What to do → Return all the entries exactly, keeping pictures out.

Source material →
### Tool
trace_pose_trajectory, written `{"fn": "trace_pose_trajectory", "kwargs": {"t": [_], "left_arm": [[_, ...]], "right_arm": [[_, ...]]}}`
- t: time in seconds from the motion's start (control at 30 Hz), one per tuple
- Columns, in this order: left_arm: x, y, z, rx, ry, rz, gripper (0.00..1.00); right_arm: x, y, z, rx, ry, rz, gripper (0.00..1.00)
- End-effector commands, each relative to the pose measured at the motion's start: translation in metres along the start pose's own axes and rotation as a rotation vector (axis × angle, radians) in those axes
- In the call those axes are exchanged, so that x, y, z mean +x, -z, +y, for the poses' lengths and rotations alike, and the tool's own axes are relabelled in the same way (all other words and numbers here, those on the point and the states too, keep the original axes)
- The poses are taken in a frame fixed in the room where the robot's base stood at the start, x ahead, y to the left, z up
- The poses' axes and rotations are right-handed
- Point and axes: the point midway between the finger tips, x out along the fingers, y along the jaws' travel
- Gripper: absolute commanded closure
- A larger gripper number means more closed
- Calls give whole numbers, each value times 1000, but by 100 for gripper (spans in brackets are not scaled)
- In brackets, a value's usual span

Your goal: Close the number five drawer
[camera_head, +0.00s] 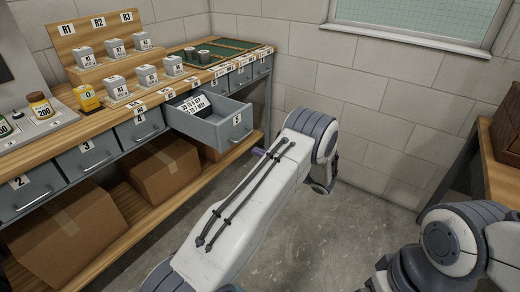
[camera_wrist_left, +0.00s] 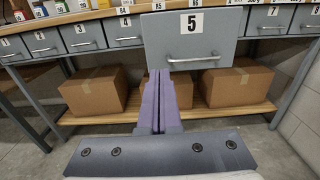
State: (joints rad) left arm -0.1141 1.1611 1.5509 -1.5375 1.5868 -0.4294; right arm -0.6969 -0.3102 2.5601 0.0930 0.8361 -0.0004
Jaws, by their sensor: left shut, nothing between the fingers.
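The number five drawer (camera_head: 222,132) is pulled out from the grey row under the wooden worktop in the head view. Contact cannot be told. My right gripper is out of view.
Drawers two (camera_head: 30,190), three (camera_head: 88,153) and four (camera_head: 140,128) are shut. Cardboard boxes (camera_head: 165,172) stand on the low shelf (camera_head: 110,232). Small grey blocks and a green tray (camera_head: 222,46) are on the worktop. The floor (camera_head: 325,235) right of the drawer is clear.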

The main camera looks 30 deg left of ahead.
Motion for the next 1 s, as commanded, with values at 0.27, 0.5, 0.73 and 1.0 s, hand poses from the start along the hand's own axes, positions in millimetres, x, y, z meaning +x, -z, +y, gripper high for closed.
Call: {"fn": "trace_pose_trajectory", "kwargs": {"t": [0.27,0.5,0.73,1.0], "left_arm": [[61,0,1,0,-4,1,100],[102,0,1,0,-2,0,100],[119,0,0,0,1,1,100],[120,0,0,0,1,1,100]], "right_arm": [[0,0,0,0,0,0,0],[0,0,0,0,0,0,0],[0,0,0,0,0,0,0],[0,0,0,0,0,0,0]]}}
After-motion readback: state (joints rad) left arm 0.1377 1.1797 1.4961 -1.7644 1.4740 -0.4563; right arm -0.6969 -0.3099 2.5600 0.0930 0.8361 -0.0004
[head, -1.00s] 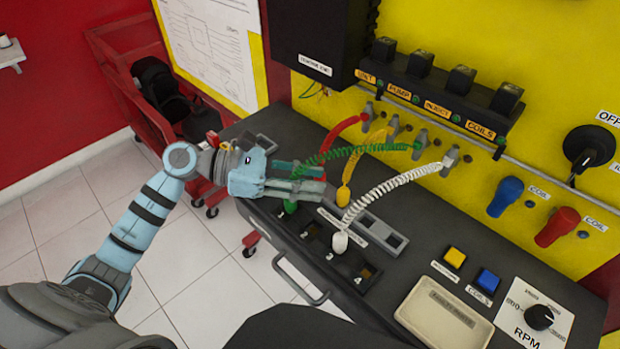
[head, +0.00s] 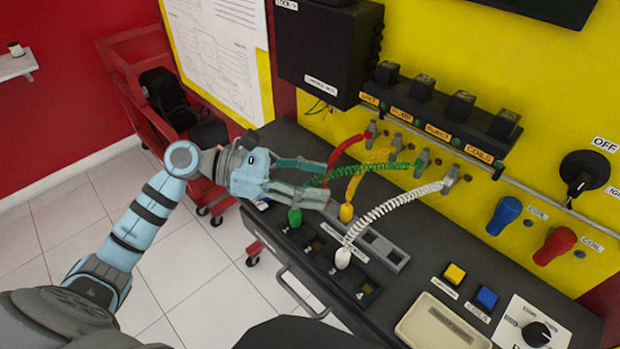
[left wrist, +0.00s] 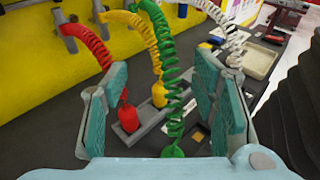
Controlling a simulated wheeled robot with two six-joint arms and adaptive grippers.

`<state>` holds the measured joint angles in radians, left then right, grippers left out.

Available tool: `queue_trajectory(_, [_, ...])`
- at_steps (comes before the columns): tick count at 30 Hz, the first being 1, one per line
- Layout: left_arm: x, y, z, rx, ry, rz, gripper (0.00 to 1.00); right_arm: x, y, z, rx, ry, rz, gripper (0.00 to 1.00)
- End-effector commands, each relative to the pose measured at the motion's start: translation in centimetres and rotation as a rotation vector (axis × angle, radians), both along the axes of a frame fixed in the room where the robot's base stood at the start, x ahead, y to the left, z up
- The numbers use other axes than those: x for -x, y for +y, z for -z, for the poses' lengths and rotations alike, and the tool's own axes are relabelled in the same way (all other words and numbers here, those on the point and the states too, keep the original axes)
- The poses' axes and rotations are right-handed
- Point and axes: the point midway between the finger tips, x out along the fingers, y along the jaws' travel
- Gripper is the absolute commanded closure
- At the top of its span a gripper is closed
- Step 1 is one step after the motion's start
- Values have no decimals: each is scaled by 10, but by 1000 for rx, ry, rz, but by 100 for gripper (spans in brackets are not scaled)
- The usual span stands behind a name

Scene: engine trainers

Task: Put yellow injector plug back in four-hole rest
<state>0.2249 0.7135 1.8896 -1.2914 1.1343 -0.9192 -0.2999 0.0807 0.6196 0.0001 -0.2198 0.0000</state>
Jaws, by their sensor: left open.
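The yellow injector plug (head: 346,212) hangs on a yellow coiled cord and stands at the grey four-hole rest (head: 398,262). In the left wrist view the plug (left wrist: 159,95) is upright at the rest, beyond the red plug (left wrist: 124,118); I cannot tell whether it is fully seated. My left gripper (head: 328,182) is open, its fingers apart and empty. In the left wrist view the green cord passes between its fingers (left wrist: 162,75) and the camera's view of the plugs. My right gripper is not in view.
The green plug (head: 295,217) and white plug (head: 342,258) stand at the dark numbered sockets on the bench's front edge. Green (head: 370,165) and white (head: 395,210) coiled cords cross the space over the bench. A beige tray (head: 412,325) lies to the right.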

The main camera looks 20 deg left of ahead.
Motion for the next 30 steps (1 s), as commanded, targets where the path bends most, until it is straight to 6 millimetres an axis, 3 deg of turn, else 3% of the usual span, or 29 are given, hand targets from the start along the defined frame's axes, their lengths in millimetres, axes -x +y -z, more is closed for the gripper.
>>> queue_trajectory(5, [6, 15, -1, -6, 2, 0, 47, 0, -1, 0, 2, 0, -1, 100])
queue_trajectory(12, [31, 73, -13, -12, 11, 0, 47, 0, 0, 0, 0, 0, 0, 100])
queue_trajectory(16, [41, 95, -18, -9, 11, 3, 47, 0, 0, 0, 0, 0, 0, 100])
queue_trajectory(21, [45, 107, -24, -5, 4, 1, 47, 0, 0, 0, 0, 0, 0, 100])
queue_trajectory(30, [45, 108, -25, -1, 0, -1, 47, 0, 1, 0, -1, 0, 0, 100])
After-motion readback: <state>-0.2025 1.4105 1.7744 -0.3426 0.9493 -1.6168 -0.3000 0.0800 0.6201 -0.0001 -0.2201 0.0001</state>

Solution to this exercise →
### Tool
trace_pose_trajectory, written `{"fn": "trace_pose_trajectory", "kwargs": {"t": [_], "left_arm": [[_, ...]], "right_arm": [[_, ...]]}}`
- t: time in seconds from the motion's start (control at 30 Hz), one per tuple
- Columns, in this order: left_arm: x, y, z, rx, ry, rz, gripper (0.00..1.00); right_arm: x, y, z, rx, ry, rz, gripper (0.00..1.00)
- End-effector commands, each relative to the pose measured at the motion's start: translation in metres along the start pose's own axes and rotation as a rotation vector (axis × angle, radians) in those axes
- In the call those axes are exchanged, so that x, y, z mean +x, -z, +y, for the poses' lengths and rotations alike, and the tool's own axes are relabelled in the same way (all other words and numbers here, those on the point and the states too, keep the original axes)
- The poses are taken in a frame fixed in the room where the robot's base stood at the start, x ahead, y to the left, z up
- The poses' axes and rotations are right-handed
- Point and axes: the point midway between the finger tips, x out along the fingers, y along the jaws' travel
- Gripper: absolute commanded closure
- A larger gripper number means more closed
- Calls give whole numbers, each value times 1000, but by 100 for gripper (spans in brackets are not scaled)
- In brackets, a value's usual span

Your goal: Close the number five drawer
[camera_head, +0.00s] 
[camera_wrist_left, +0.00s] 
State: (joints rad) left arm -0.1141 1.1611 1.5509 -1.5375 1.5868 -0.4294; right arm -0.6969 -0.3102 2.5601 0.0930 0.8361 -0.0004
Jaws, by their sensor: left shut, nothing between the fingers.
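The number five drawer (camera_head: 222,132) is pulled out from the grey row under the wooden worktop in the head view. Contact cannot be told. My right gripper is out of view.
Drawers two (camera_head: 30,190), three (camera_head: 88,153) and four (camera_head: 140,128) are shut. Cardboard boxes (camera_head: 165,172) stand on the low shelf (camera_head: 110,232). Small grey blocks and a green tray (camera_head: 222,46) are on the worktop. The floor (camera_head: 325,235) right of the drawer is clear.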

The main camera looks 30 deg left of ahead.
Motion for the next 1 s, as commanded, with values at 0.27, 0.5, 0.73 and 1.0 s, hand poses from the start along the hand's own axes, positions in millimetres, x, y, z meaning +x, -z, +y, gripper high for closed.
Call: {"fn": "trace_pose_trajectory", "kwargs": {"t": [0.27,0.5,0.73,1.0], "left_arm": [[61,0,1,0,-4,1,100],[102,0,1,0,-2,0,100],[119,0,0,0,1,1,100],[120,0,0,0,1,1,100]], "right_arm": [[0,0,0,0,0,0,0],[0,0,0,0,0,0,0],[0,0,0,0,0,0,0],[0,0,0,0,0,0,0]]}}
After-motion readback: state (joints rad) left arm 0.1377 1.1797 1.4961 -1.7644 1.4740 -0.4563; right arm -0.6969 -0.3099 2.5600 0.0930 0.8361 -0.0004
[head, -1.00s] 
[head, +0.00s] 
[left wrist, +0.00s] 
Controlling a simulated wheeled robot with two six-joint arms and adaptive grippers.

`<state>` holds the measured joint angles in radians, left then right, grippers left out.

Available tool: `queue_trajectory(_, [_, ...])`
- at_steps (comes before the columns): tick count at 30 Hz, the first being 1, one per line
- Layout: left_arm: x, y, z, rx, ry, rz, gripper (0.00 to 1.00); right_arm: x, y, z, rx, ry, rz, gripper (0.00 to 1.00)
- End-effector commands, each relative to the pose measured at the motion's start: translation in centimetres and rotation as a rotation vector (axis × angle, radians), both along the axes of a frame fixed in the room where the robot's base stood at the start, x ahead, y to the left, z up
- The numbers use other axes than those: x for -x, y for +y, z for -z, for the poses' lengths and rotations alike, and the tool's own axes are relabelled in the same way (all other words and numbers here, those on the point and the states too, keep the original axes)
- The poses' axes and rotations are right-handed
- Point and axes: the point midway between the finger tips, x out along the fingers, y along the jaws' travel
- Gripper is the absolute commanded closure
- At the top of its span a gripper is closed
- Step 1 is one step after the motion's start
- Values have no decimals: each is scaled by 10, but by 1000 for rx, ry, rz, but by 100 for gripper (spans in brackets are not scaled)
- The usual span stands behind a name

Scene: engine trainers

Task: Put yellow injector plug back in four-hole rest
<state>0.2249 0.7135 1.8896 -1.2914 1.1343 -0.9192 -0.2999 0.0807 0.6196 0.0001 -0.2198 0.0000</state>
Jaws, by their sensor: left open.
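The yellow injector plug (head: 346,212) hangs on a yellow coiled cord and stands at the grey four-hole rest (head: 398,262). In the left wrist view the plug (left wrist: 159,95) is upright at the rest, beyond the red plug (left wrist: 124,118); I cannot tell whether it is fully seated. My left gripper (head: 328,182) is open, its fingers apart and empty. In the left wrist view the green cord passes between its fingers (left wrist: 162,75) and the camera's view of the plugs. My right gripper is not in view.
The green plug (head: 295,217) and white plug (head: 342,258) stand at the dark numbered sockets on the bench's front edge. Green (head: 370,165) and white (head: 395,210) coiled cords cross the space over the bench. A beige tray (head: 412,325) lies to the right.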

The main camera looks 20 deg left of ahead.
Motion for the next 30 steps (1 s), as commanded, targets where the path bends most, until it is straight to 6 millimetres an axis, 3 deg of turn, else 3% of the usual span, or 29 are given, hand targets from the start along the defined frame's axes, their lengths in millimetres, axes -x +y -z, more is closed for the gripper.
>>> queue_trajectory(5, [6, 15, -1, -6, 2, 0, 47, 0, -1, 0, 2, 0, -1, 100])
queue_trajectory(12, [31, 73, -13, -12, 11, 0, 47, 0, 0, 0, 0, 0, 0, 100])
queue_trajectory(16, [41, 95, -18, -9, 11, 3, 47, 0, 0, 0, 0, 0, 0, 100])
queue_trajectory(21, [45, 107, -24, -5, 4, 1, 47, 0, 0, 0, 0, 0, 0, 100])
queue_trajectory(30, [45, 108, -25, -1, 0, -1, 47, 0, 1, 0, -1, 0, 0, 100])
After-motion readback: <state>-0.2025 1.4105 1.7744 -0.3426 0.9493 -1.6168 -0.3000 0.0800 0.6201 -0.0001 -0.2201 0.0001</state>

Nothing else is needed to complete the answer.